The Starliner capsule lifted off at 10:52 am EDT (14:52 UTC) on top of a United Launch Alliance Atlas V rocket. Fifteen minutes later, after shedding two strap-on boosters and a core stage powered by a Russian RD-180 engine, the Atlas V’s Centaur upper stage released Starliner right on target to begin a nearly 26-hour pursuit of the space station. Docking at the space station is set for 12:15 pm EDT (16:15 UTC) Thursday, where NASA astronauts Butch Wilmore and Suni Williams will spend at least a week before coming back to Earth.
In remarks shortly after Wednesday’s launch, NASA Administrator Bill Nelson said Wilmore and Williams, both former US Navy pilots, will “test this thing from izzard to gizzard” to ensure Boeing’s Starliner is ready for operational six-month crew rotation missions to the ISS.
A long time coming
This is a big moment for NASA and Boeing.
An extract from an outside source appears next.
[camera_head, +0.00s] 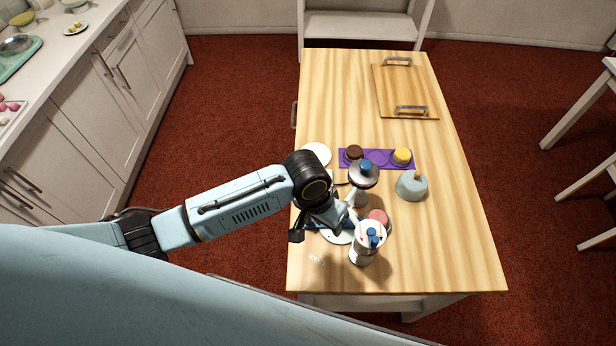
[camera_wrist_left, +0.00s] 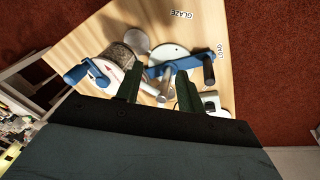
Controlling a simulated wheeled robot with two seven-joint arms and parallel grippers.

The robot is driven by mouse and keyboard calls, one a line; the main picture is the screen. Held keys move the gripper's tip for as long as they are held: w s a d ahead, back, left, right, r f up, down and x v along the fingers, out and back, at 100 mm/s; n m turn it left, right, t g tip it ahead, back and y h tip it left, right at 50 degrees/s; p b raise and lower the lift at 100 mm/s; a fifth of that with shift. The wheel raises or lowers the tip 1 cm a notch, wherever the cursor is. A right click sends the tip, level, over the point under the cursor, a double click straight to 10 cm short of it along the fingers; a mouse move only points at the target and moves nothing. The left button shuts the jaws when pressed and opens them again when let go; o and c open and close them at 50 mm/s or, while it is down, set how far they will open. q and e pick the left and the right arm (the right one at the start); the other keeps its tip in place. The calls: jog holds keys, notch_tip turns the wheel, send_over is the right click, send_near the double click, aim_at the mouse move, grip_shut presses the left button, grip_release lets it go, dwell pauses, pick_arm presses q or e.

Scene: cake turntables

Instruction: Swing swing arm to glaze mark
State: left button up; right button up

The launch of the Starliner test flight moves NASA closer to having access to two independent commercial spacecraft ferrying astronauts into low-Earth orbit, the cornerstone of an initiative the agency started working toward a decade-and-a-half ago. For Boeing, the first launch of astronauts aboard Starliner comes as the once-vaunted aerospace contractor wrestles with safety concerns over its workhorse 737 jetliner.
NASA awarded Boeing a $4.2 billion contract to complete development of the Starliner spacecraft in 2014, with the goal of flying astronauts on the capsule beginning in 2017. The company first announced the spacecraft that became Starliner, then known only as the CST-100, in 2010 at the Farnborough International Airshow.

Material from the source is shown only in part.